THE TASK :: Write out all lines holding the word "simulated".

'''

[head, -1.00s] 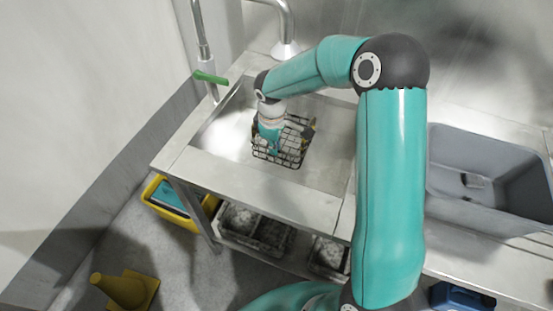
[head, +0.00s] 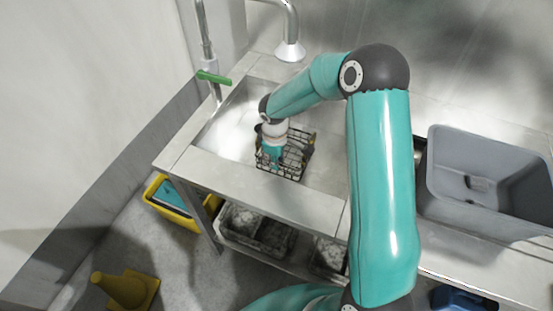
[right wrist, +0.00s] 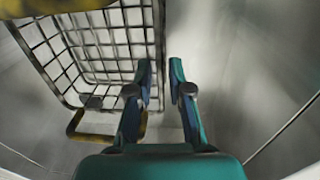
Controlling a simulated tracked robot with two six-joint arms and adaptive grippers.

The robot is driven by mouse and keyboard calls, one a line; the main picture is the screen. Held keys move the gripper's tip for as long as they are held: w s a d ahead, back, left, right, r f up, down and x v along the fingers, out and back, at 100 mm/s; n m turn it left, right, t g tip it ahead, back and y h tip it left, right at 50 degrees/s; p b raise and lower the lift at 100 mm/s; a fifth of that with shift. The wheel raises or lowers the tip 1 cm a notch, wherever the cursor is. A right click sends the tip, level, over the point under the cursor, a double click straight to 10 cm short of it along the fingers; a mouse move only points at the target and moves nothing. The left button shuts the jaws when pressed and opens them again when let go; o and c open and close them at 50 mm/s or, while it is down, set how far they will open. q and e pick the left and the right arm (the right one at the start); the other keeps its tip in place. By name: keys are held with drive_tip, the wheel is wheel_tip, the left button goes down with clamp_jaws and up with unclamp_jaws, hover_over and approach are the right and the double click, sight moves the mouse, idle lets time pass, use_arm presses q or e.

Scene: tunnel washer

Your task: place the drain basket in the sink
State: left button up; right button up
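The drain basket (head: 297,158) is a black wire basket with yellow grips. It is inside the sink basin (head: 232,133), close to the front rim; I cannot tell if it rests on the bottom. My right gripper (head: 273,160) points down at the basket and covers part of it. In the right wrist view its two fingers (right wrist: 161,80) are apart, with a clear gap. The basket mesh (right wrist: 105,45) lies mostly left of the fingers, and its right edge shows near the gap; I cannot tell if they touch. My left gripper is not in view.
A tap (head: 290,48) hangs behind the sink, with a green lever (head: 213,77) at its left. A grey bin (head: 490,165) stands on the counter at right. Below are a yellow container (head: 163,208) and crates (head: 240,240).

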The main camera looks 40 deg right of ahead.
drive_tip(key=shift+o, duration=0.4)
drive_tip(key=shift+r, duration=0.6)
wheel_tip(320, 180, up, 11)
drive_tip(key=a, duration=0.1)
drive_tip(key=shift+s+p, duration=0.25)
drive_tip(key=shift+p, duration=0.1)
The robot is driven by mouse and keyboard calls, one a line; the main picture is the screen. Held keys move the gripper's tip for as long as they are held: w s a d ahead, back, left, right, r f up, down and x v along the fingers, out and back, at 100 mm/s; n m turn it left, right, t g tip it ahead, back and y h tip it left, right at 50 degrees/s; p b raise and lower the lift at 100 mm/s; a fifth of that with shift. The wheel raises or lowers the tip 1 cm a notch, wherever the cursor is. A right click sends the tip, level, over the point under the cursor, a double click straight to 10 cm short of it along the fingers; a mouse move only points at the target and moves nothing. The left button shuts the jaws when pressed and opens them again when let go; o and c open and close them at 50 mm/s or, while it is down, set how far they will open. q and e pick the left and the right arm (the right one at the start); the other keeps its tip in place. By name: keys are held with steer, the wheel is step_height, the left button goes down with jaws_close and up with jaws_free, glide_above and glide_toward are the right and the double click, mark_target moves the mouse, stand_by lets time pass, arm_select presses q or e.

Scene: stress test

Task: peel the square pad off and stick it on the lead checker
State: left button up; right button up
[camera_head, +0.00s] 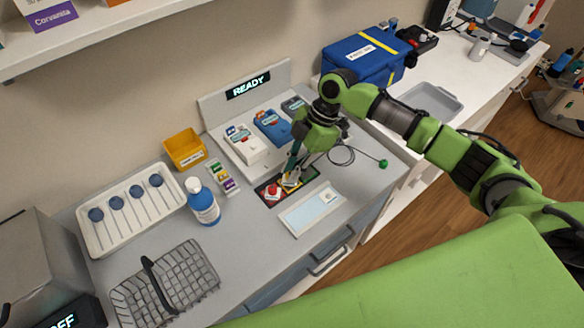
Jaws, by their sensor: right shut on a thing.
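My right gripper (290,176) reaches down to a black mat (306,176) on the grey counter. Its fingers are shut on a small pale piece with yellow (291,182), perhaps the square pad; the fingers partly hide it. A red item (272,190) sits on the mat just left of the fingers. A pale board with a light blue panel (306,211) lies in front of the mat. Behind, under a READY sign (248,86), are a white device (247,148) and a blue device (272,128); I cannot tell which thing is the lead checker. My left gripper is not in view.
A dark cable with a green end (382,163) lies right of the mat. A blue-and-white bottle (203,203), yellow bin (185,149), white tray (92,232) and wire basket (193,274) stand left. A blue case (364,59) and grey tray (429,101) are at right.

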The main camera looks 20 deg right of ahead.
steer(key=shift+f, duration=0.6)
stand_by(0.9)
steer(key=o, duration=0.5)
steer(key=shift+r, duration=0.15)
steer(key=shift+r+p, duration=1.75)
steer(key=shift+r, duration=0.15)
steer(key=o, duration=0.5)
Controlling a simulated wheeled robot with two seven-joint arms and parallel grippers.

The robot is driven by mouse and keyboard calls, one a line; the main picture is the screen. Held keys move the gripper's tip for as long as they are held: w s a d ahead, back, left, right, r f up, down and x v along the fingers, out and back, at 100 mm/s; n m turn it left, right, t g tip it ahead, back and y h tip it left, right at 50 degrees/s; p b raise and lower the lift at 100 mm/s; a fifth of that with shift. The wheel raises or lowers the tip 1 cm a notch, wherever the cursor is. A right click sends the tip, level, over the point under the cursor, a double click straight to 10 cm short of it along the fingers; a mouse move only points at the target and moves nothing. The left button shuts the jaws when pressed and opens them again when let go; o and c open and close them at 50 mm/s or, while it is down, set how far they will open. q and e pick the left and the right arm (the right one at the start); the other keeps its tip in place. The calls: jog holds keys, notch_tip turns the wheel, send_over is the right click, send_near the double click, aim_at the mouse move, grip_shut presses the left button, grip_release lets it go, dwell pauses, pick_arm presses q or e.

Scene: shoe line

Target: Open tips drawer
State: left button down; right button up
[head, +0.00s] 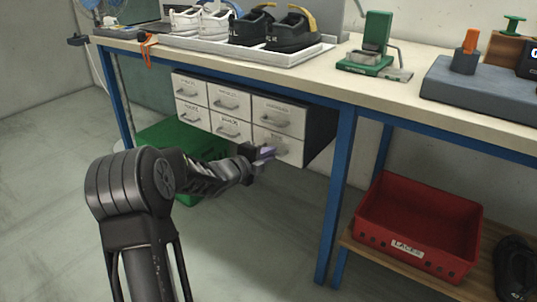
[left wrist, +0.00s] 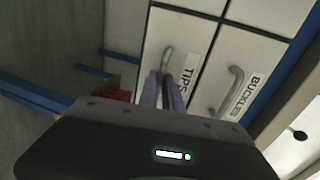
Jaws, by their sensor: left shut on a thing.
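The tips drawer (head: 291,152) is the lower right front of a small white drawer cabinet under the bench. Its front looks level with its neighbours. In the left wrist view its TIPS label (left wrist: 186,80) and curved metal handle (left wrist: 166,60) show. My left gripper (head: 266,153) is at this drawer front, its purple-grey fingers shut on the handle. The same gripper shows in the left wrist view (left wrist: 163,92), with the handle's lower part hidden between and behind its fingers. My right gripper is in neither view.
The buckles drawer (left wrist: 245,55) lies beside the tips drawer. A blue bench leg (head: 338,190) stands to the right of the cabinet. A green crate (head: 160,145) is on the floor behind my arm. A red laces bin (head: 440,262) sits on the lower shelf. Shoes on a tray (head: 219,45) stand above.

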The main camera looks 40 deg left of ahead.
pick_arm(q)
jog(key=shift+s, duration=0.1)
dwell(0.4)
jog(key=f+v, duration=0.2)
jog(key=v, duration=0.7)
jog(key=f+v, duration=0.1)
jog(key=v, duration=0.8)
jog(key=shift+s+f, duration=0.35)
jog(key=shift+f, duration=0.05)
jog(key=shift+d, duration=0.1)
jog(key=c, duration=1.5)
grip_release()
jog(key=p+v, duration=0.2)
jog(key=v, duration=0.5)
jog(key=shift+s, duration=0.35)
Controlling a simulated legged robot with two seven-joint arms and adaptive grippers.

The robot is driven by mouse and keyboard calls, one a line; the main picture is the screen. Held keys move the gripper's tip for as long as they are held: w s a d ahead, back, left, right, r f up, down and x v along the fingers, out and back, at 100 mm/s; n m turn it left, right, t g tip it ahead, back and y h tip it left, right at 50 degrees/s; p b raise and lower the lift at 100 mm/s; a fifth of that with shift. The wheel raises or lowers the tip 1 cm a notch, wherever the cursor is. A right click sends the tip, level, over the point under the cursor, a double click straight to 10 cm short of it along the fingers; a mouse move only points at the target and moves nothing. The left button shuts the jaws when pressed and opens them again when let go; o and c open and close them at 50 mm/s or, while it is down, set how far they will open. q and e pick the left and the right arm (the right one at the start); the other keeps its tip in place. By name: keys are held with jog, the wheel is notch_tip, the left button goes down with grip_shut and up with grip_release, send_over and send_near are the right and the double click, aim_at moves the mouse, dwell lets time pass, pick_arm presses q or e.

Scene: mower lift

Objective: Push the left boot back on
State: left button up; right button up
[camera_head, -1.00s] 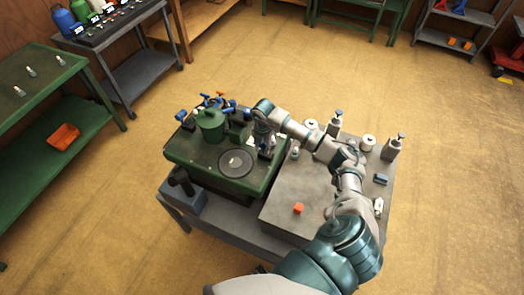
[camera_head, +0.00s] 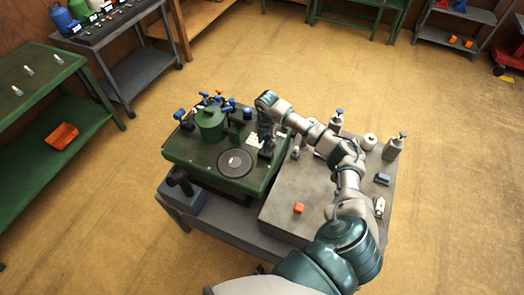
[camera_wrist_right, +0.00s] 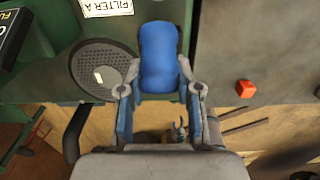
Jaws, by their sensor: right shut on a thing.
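In the right wrist view a rounded blue piece (camera_wrist_right: 158,52), which may be the boot, sits between the fingertips of my right gripper (camera_wrist_right: 160,82). The gripper is shut on its near end. In the head view my right gripper (camera_head: 267,146) hangs over the right edge of the green mower body (camera_head: 200,158), small and partly hidden by my arm. Other blue-topped parts (camera_head: 181,114) stand at the mower's back left. I cannot tell which part is the left boot's seat. My left gripper is not in view.
A dark round disc (camera_head: 235,163) lies on the mower's top, beside a green canister (camera_head: 210,122). An orange cube (camera_head: 299,208) is on the grey tabletop (camera_head: 285,190). Grey bottle-like items (camera_head: 393,148) stand at the right. The front tabletop is mostly clear.

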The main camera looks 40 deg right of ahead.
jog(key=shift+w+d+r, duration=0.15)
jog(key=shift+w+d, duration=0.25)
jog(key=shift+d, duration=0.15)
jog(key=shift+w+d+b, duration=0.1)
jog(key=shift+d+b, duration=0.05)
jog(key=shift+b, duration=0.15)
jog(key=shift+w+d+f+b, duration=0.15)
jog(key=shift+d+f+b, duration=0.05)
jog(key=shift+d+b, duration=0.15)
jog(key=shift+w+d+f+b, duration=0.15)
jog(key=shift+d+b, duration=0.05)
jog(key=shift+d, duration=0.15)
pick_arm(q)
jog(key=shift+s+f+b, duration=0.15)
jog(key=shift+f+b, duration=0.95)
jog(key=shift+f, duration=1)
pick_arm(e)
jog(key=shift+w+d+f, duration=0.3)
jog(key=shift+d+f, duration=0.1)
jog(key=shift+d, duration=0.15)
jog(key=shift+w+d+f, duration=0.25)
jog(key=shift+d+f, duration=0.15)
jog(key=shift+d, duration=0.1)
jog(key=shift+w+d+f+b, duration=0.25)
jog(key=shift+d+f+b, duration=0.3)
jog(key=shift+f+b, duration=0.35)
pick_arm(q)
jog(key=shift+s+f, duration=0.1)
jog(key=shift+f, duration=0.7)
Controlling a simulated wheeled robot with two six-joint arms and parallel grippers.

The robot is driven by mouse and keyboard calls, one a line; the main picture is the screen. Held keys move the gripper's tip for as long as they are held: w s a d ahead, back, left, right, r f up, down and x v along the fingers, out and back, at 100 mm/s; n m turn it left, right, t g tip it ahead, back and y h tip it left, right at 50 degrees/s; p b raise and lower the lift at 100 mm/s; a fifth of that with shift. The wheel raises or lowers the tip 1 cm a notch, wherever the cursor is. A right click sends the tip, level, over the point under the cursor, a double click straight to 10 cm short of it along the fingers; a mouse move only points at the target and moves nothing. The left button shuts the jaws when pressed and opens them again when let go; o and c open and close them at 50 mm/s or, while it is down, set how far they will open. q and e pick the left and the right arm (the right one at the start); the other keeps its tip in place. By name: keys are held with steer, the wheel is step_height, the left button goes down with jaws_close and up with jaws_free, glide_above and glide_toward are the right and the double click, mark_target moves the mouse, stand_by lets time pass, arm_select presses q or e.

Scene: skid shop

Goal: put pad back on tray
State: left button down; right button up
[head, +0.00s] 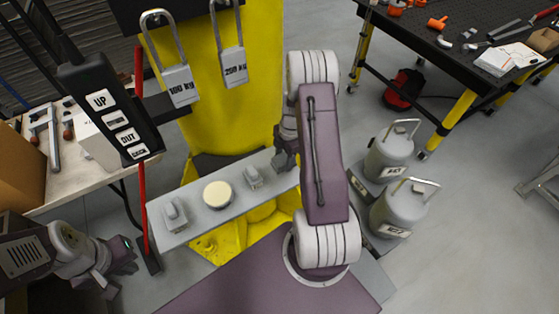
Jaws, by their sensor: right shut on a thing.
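The long grey tray (195,219) lies across the front of the yellow column. I cannot tell which of these counts as a pad. My right gripper (284,158) is at the tray's right end, partly behind my own arm. It is shut on something that I cannot make out. My left gripper (128,256) is low at the left, apart from the tray; its finger opening is unclear.
A hanging control box (110,112) and padlock-shaped weights marked 100 KG (177,86) and 250 KG (235,68) are near the yellow column (205,130). Two grey canisters (390,152) (398,211) stand right of my arm.

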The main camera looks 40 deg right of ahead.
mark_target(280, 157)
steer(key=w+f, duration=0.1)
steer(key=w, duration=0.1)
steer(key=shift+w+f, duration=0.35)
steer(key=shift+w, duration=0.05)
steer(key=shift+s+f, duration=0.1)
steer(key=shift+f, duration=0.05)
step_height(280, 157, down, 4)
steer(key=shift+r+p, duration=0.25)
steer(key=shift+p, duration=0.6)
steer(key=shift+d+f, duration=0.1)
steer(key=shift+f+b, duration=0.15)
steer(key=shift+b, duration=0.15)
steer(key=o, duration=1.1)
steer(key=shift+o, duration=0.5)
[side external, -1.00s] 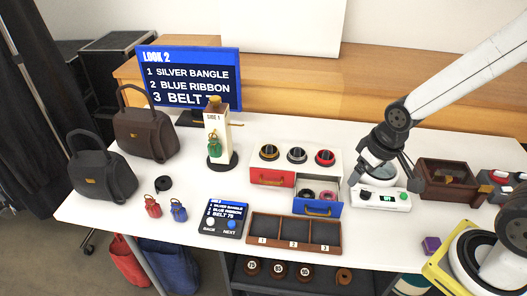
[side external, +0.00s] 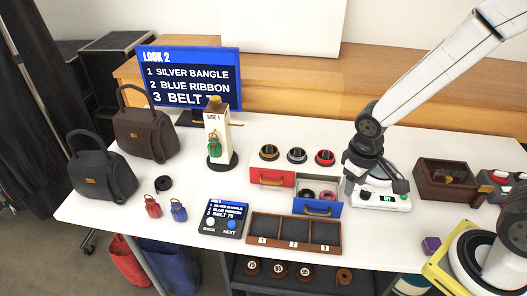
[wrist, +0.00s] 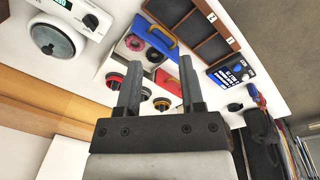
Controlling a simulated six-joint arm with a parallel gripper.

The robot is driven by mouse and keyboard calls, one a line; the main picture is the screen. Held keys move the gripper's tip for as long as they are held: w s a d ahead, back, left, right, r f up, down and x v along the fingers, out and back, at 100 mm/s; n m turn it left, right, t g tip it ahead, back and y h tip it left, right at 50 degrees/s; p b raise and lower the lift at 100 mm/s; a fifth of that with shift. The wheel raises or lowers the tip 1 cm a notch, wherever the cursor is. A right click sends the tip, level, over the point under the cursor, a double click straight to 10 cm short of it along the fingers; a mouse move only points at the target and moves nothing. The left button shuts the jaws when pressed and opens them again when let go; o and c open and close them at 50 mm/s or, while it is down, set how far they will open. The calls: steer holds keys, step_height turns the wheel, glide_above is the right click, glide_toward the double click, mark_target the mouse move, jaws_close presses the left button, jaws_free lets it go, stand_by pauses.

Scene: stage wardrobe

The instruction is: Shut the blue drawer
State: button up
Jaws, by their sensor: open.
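The blue drawer (side external: 318,209) is pulled out of the right side of a small white cabinet (side external: 284,160). A pink ring and a dark ring lie in it. Its blue front with a tan handle also shows in the wrist view (wrist: 159,33). My gripper (side external: 375,188) is open and empty, with its fingers pointing down, just right of the open drawer and over the white scale. In the wrist view my two fingers (wrist: 161,66) stand apart, with the cabinet and drawer beyond them. No contact with the drawer is clear.
The red drawer (side external: 272,178) beside it looks shut. Several knobs or rings sit on the cabinet top. A three-slot wooden tray (side external: 295,233) lies close in front of the blue drawer. The white scale (side external: 383,200) stands right, and a brown box (side external: 446,180) further right.

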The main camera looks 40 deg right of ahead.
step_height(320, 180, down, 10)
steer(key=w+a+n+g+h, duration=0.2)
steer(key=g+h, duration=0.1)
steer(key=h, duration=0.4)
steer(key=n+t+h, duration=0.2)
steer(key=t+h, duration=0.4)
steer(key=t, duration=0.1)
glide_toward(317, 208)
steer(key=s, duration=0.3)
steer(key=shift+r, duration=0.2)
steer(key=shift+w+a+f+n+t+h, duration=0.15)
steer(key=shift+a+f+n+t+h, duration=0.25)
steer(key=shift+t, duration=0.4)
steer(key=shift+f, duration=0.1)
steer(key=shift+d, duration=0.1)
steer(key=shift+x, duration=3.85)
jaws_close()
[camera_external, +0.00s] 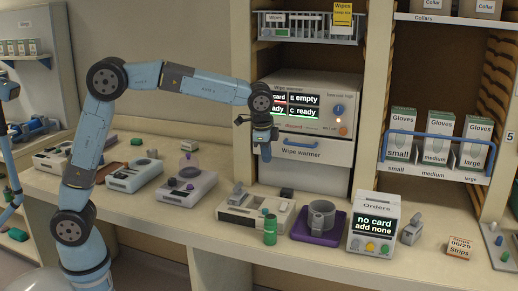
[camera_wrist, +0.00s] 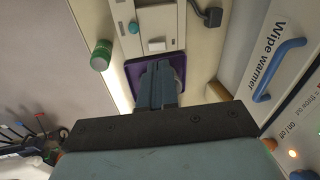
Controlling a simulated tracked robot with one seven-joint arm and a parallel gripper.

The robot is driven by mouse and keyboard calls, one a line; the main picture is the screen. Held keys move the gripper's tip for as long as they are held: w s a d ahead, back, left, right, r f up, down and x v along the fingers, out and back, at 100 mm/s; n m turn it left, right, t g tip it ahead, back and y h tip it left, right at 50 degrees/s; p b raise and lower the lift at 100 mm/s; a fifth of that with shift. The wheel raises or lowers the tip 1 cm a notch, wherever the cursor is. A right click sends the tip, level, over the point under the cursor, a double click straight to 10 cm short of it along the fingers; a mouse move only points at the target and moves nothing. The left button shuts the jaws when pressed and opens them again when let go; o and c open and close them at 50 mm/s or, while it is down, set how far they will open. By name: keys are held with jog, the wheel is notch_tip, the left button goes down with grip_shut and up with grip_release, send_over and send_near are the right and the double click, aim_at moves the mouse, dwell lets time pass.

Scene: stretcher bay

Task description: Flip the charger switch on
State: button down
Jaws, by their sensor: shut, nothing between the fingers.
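No label reading "charger" is legible. A low cream unit (camera_external: 256,211), possibly the charger, lies on the bench, with a grey raised part and a small teal button on top. The wrist view shows this unit (camera_wrist: 146,12) at the top, with a teal round button (camera_wrist: 133,27) and a small white switch-like block (camera_wrist: 157,45); its position is unclear. My gripper (camera_external: 266,158) is shut and empty, pointing down above the bench in front of the wipe warmer. In the wrist view my gripper (camera_wrist: 161,66) is below the white block and covers part of a purple mat (camera_wrist: 132,75).
A green bottle (camera_external: 270,229) stands in front of the cream unit. A grey cup (camera_external: 321,216) stands on the purple mat, left of the Orders box (camera_external: 373,226). The wipe warmer (camera_external: 316,148) is behind my gripper. A black plug (camera_wrist: 211,16) lies beside the unit.

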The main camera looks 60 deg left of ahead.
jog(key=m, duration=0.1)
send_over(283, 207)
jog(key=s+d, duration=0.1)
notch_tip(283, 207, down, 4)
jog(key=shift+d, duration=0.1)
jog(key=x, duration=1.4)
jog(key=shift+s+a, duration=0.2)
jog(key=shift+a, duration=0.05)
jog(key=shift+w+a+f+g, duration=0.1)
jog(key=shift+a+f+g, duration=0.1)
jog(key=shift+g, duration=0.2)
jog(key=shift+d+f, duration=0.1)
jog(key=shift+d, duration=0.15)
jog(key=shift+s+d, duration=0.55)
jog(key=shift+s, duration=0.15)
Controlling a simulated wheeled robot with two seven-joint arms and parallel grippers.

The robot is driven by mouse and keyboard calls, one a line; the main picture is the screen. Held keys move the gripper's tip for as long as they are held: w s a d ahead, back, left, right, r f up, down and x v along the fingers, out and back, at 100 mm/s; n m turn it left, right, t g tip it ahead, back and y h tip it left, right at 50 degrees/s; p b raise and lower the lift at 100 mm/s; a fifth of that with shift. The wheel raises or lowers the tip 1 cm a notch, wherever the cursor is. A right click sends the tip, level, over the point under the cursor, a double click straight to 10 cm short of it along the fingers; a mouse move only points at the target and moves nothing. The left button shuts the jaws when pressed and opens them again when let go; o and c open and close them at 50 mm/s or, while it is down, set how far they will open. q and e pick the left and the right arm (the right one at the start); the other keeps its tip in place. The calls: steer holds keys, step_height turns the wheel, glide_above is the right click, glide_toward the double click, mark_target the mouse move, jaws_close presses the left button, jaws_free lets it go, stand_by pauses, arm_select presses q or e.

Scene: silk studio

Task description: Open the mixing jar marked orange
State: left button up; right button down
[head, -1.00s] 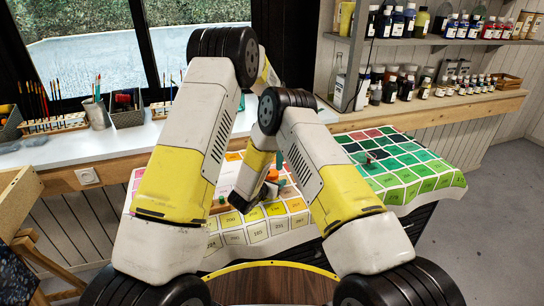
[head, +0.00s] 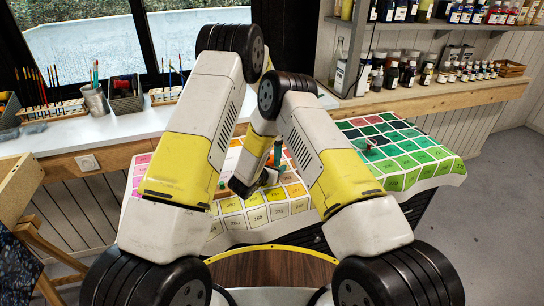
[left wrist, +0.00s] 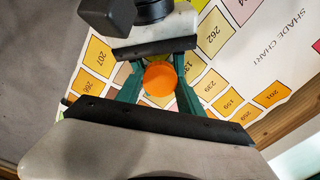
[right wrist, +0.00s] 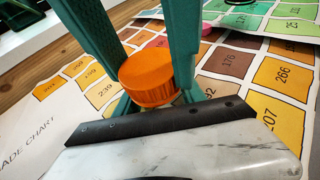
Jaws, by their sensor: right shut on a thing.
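An orange round lid (left wrist: 160,79) tops the mixing jar on the shade chart; the jar's body below it is hidden. In the right wrist view the ribbed orange lid (right wrist: 147,80) sits between the green fingers of my right gripper (right wrist: 150,88), which is shut on the orange jar; whether on lid or body is unclear. My left gripper (left wrist: 158,92) faces it from the other side, fingers on both sides of the lid. Whether the left fingers touch it cannot be told. In the head view my arms largely hide the jar.
The shade chart (head: 265,215) covers the table. Bottle shelves (head: 440,75) are at the right back; a brush rack (head: 52,117) is on the white sill. My arms cross close together.

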'''

COMPLETED TASK ::
Controlling a simulated tracked robot with two six-joint arms and adaptive grippers.
Controlling a simulated wheeled robot with two seven-joint arms and parallel grippers.
Controlling a simulated legged robot with two seven-joint arms and adaptive grippers.
Controlling a simulated wheeled robot with two six-joint arms and parallel grippers.
Controlling a simulated six-joint arm with a parallel gripper.
Controlling a simulated tracked robot with one seven-joint arm and a parallel gripper.
Controlling a simulated wheeled robot with two seven-joint arms and parallel grippers.

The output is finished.